Goal: Scan the material for the word "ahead", and copy each line where it shows up.

Supplied material:
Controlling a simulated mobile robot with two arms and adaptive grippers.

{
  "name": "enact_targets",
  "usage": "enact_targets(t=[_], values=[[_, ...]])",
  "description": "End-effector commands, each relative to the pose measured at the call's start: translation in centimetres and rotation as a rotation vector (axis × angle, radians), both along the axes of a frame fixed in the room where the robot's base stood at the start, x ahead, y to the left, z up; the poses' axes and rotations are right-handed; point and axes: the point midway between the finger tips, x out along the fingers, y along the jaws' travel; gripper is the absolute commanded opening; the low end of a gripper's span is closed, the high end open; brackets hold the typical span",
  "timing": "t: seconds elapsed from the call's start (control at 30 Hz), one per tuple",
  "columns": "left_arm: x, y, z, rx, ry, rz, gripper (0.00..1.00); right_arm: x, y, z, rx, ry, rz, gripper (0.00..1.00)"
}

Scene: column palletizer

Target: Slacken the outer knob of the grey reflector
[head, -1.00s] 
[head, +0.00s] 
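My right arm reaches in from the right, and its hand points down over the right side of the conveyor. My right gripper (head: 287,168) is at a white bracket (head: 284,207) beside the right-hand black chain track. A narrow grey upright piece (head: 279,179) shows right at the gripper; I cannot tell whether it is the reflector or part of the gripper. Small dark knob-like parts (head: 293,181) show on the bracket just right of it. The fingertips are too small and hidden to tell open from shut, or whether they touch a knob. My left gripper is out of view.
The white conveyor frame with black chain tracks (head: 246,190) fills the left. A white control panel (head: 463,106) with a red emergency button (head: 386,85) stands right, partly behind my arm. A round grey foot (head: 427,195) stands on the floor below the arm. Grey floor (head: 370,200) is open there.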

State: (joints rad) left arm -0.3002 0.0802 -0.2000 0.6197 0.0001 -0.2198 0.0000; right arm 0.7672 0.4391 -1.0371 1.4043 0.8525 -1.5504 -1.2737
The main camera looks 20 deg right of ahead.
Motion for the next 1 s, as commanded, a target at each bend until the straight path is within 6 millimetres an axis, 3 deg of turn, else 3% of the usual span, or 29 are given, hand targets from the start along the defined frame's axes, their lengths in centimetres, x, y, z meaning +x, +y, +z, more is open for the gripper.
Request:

Response for this exercise:
  "description": "End-effector commands, each relative to the pose measured at the call's start: translation in centimetres and rotation as a rotation vector (axis × angle, radians), both along the axes of a frame fixed in the room where the robot's base stood at the start, x ahead, y to the left, z up; the poses' axes and rotations are right-handed; point and axes: the point midway between the finger tips, x out along the fingers, y along the jaws' travel; gripper is the absolute commanded opening; the low end of a gripper's span is closed, the high end open; brackets hold the typical span",
The main camera looks 20 deg right of ahead.

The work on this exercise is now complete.